Robot action calls
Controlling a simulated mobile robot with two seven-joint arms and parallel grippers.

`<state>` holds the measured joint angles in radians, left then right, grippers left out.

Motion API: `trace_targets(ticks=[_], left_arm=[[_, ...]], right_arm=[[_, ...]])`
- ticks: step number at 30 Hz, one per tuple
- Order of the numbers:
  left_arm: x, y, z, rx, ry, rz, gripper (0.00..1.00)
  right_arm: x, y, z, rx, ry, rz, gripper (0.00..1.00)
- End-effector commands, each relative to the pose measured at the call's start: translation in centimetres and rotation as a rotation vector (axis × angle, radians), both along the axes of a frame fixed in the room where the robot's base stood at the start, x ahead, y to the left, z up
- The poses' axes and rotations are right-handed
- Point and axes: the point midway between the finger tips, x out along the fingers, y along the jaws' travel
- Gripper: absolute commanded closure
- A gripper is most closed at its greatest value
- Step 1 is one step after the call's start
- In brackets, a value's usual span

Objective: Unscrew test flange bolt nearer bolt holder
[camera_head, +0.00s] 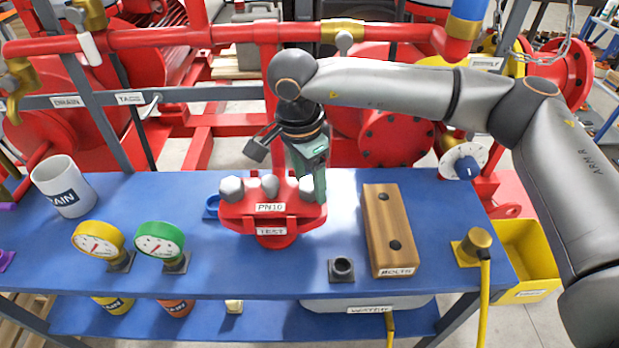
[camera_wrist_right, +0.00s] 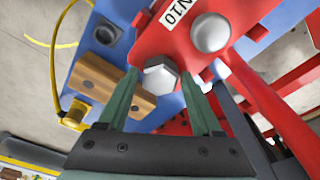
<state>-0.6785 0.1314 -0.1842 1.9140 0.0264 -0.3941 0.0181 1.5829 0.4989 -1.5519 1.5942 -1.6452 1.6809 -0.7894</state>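The red test flange (camera_head: 272,228), labelled PN10 and TEST, stands on the blue bench with several grey hex bolts in its top. The bolt at its right end (camera_head: 306,187) is the one nearer the wooden bolt holder (camera_head: 376,250). My right gripper (camera_head: 314,190) reaches down at that bolt. In the right wrist view, the green fingers (camera_wrist_right: 159,74) stand apart on either side of the hex bolt head (camera_wrist_right: 161,78), with a narrow gap at the left finger. The bolt sits in the flange. My left gripper is out of view.
The bolt holder shows two dark holes. A small dark socket (camera_head: 342,269) stands left of it. Yellow (camera_head: 97,240) and green (camera_head: 159,241) gauges and a white mug (camera_head: 63,187) stand at left. Red pipes (camera_head: 130,40) run behind the bench.

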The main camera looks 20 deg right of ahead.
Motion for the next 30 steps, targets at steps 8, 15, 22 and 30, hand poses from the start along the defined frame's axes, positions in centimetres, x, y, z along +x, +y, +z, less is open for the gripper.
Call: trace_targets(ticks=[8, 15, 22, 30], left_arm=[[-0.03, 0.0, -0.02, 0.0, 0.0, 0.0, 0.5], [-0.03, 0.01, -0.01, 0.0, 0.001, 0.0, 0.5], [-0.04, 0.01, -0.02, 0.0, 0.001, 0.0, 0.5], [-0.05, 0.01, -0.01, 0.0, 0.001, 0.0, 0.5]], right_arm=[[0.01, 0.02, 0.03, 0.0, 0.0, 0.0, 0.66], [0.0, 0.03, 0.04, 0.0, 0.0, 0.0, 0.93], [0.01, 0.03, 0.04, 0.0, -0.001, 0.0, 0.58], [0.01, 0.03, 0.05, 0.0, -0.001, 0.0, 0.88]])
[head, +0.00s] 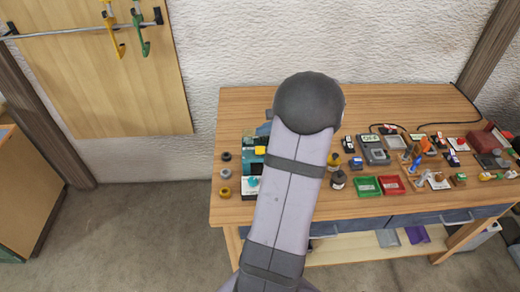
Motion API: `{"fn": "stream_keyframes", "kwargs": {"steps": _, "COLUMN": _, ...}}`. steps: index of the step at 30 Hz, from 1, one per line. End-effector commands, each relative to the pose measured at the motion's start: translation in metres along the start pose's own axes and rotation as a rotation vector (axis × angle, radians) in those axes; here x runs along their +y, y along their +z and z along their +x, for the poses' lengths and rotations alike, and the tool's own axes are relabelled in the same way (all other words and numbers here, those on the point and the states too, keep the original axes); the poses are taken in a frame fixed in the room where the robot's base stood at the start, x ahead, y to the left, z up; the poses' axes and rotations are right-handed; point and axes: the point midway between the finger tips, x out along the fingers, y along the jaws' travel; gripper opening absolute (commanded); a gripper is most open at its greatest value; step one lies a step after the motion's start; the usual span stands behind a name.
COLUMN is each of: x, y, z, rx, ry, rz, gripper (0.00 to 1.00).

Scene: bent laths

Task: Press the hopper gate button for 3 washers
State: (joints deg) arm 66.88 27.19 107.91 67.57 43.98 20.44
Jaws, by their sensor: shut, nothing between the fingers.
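A teal device (250,141) with a yellow block (260,150) on it stands at the left part of the workbench, partly hidden behind my arm. It may be the hopper, but I cannot tell for sure. A small white base with a teal top (252,183) sits in front of it, also partly covered by my arm; I cannot tell whether it is the gate button. No washers can be made out for certain. My gripper does not show; my arm's links and dark rounded joint cover that area.
Three small round items, black (226,156), grey (225,173) and brass-coloured (225,191), lie at the workbench's (240,112) left edge. Right of my arm are a green tray (367,186), a red tray (391,185), a grey scale-like device (374,150) and many small items. The back left is bare.

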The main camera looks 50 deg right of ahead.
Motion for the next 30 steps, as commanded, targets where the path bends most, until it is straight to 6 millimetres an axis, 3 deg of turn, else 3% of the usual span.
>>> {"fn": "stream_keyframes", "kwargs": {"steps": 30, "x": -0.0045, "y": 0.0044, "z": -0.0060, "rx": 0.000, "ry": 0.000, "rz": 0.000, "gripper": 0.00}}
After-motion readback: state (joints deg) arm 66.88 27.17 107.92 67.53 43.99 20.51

§ **What is needed**
Repeat only the lines above, from the first line of the entries through the line that contains "right_arm: x, y, z, rx, ry, rz, gripper", including both ends.

§ **Correct answer**
Controlling a simulated mobile robot with two seven-joint arms and parallel grippers.

`<state>` holds the measured joint angles in radians, left then right, grippers left out.

Motion API: `trace_targets(ticks=[_], left_arm=[[_, ...]], right_arm=[[_, ...]])`
- ticks: step number at 30 Hz, one per tuple
- Order of the numbers:
  left_arm: x, y, z, rx, ry, rz, gripper (0.00..1.00)
  right_arm: x, y, z, rx, ry, rz, gripper (0.00..1.00)

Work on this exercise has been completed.